If anybody is running third candidate with what we’ve gone through in the last two years they either don’t care about America or they’re having this ego fever dream. It is not the time. If you want to run for President you either need to be a Republican or a Democrat fight it out in the primaries and earn the nomination. Anybody sneaking in on third party, they’re cheating.

Who do you like? [For President]
I love Kamala Harris. She is smart, she is principled, she is tough. She is amazing. I feel like what she said, “we are better than this,” is the perfect example of what we are supposed to be as a nation. We’re supposed to be a melting pot, everyone welcome. We’ve lost that. Her statement of we are better than this is a call for all of us “be better.”

Do you have a favorite dating app?
I like Bumble, because the women get to decide. It never goes well. I always want to be kind to people.

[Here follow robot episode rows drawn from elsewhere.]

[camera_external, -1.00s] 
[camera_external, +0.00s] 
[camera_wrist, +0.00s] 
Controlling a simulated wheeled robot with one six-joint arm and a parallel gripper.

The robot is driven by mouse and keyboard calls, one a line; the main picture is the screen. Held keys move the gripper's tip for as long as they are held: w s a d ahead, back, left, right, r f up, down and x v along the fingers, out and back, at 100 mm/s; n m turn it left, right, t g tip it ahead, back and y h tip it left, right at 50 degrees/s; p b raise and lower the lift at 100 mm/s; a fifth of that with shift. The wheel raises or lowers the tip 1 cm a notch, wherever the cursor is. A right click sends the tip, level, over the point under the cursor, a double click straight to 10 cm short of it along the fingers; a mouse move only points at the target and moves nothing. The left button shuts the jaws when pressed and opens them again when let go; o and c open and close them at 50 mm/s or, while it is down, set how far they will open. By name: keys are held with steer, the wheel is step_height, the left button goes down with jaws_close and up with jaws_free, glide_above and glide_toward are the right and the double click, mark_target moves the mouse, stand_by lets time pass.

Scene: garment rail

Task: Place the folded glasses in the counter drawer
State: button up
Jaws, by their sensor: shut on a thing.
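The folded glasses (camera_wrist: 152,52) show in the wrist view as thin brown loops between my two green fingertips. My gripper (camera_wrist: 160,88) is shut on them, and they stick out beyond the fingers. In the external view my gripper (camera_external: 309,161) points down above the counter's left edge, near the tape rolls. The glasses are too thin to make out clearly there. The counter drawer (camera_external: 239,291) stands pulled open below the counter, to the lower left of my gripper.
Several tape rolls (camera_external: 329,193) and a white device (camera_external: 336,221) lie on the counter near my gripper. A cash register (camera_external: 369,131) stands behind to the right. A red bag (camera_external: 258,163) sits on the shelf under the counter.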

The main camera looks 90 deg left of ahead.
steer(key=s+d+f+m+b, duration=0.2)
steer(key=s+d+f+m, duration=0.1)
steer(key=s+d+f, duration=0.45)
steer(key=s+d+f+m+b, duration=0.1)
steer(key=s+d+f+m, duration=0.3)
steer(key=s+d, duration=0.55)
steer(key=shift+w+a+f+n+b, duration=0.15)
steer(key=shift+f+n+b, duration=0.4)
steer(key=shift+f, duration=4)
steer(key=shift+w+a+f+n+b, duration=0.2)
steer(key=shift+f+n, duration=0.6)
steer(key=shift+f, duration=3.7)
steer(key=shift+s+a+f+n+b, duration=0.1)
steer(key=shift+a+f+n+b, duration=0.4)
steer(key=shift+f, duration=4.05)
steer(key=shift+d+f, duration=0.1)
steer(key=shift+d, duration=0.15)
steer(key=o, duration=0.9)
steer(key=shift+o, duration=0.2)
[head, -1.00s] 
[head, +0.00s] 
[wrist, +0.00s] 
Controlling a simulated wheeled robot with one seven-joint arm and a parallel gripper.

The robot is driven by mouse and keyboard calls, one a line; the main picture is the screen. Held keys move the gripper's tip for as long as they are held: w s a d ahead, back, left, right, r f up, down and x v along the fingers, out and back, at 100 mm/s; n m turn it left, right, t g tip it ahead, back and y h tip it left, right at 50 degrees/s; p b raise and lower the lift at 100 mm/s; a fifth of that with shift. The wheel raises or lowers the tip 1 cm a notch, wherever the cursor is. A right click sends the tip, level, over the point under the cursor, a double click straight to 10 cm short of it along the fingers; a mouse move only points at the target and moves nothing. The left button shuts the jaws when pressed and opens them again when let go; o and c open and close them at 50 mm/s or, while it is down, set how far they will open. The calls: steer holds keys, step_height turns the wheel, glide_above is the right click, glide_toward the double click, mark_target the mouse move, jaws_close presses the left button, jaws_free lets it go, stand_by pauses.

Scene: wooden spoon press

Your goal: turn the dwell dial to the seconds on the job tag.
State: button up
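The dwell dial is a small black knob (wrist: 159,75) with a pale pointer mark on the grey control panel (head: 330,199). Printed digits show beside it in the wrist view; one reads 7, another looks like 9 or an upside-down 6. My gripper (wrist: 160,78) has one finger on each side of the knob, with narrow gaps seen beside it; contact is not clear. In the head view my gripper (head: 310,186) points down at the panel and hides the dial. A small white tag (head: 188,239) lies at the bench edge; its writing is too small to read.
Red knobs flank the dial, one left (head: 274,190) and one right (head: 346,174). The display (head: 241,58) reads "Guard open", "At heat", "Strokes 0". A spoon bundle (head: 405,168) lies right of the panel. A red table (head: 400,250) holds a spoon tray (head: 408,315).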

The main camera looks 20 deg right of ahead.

I don’t want to be the one who damages some guy. [I’m too nice to them]. I had an online date recently and the guy said to me ‘I only put 30 minutes in my meter.’ The bill comes, it’s $5.41. The guy says to me ‘I’m going to let you get that because I didn’t eat.’

Yvette will next star on Weird City, a YouTube premium show, created by Jordan Peele. She said it’s an anthology show like Twilight Zone without a middle class “like us next year” and it’s about how the different classes interact with each other. Ooh I have YouTube red I want to watch that now! It’s out February 13th and you can see the trailer here. It looks so good!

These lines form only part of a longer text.